According to Graham’s law, the effusion rate of a gas is inversely proportional to the square root of its molar mass:

r₁/r₂ = √(M₂/M₁)

Given that helium has a molar mass of approximately 4 g/mol and oxygen has a molar mass of approximately 32 g/mol, we can substitute these values into the equation:

r_He/r_O2 = √(32/4) = √8 = 2.83

It means that oxygen effuses approximately 2.83 times slower than helium. Therefore, if helium takes t seconds to effuse, oxygen will take 2.83t seconds.

Problem 2: A mixture of methane (CH₄) and propane (C₃H₈) gases is released simultaneously through two identical openings under the same conditions. If it takes 60 seconds for 20 mL of methane to effuse through the opening, how long will it take for the same volume of propane to effuse through the opening?

Solution

Using Graham’s law, we have:

r_methane/r_propane = √(M_propane/M_methane)

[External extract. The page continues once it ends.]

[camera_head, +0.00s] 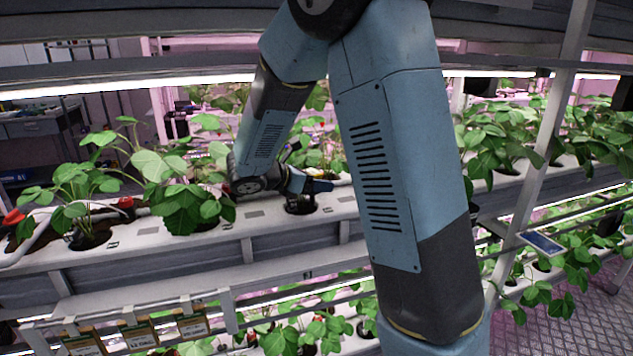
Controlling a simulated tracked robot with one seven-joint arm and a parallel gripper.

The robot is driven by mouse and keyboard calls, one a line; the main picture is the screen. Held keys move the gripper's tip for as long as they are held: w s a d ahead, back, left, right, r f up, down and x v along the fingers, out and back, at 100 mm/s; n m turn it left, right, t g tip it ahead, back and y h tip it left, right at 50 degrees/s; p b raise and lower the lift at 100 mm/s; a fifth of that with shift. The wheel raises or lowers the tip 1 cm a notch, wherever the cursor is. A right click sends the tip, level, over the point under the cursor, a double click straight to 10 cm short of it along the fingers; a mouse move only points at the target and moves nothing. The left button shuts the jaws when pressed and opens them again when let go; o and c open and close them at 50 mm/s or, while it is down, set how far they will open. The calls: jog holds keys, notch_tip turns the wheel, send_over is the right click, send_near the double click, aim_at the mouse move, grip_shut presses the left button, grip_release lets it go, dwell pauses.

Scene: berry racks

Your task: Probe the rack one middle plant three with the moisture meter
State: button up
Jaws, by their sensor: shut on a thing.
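A white planting trough (150,232) on the middle level of the rack holds leafy strawberry plants in round dark holes. One plant (75,195) stands at the left and a bushier plant (185,200) stands to its right. My gripper is small in the view and shut on a thing, apparently the moisture meter, which I cannot make out clearly. I cannot tell whether a probe tip is in the soil. Leaves (322,158) show behind the gripper.
My blue arm covers the centre and hides part of the trough. A slanted metal post (545,150) stands at the right, with more plants (500,135) beyond. Label cards (192,325) hang below the trough at the lower left. A lit shelf edge (120,88) runs above the plants.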

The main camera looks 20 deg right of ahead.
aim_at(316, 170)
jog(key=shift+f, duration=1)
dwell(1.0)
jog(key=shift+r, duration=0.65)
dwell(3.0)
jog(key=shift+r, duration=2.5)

Given that the molar mass of methane is approximately 16 g/mol and the molar mass of propane is approximately 44 g/mol, we can substitute these values into the equation:

r_methane/r_propane = √(44/16) = 1.66

It means that propane effuses approximately 1.66 times slower than methane. Therefore, if methane takes 60 seconds to effuse, propane will take 1.66 x 60 = 99.6 seconds.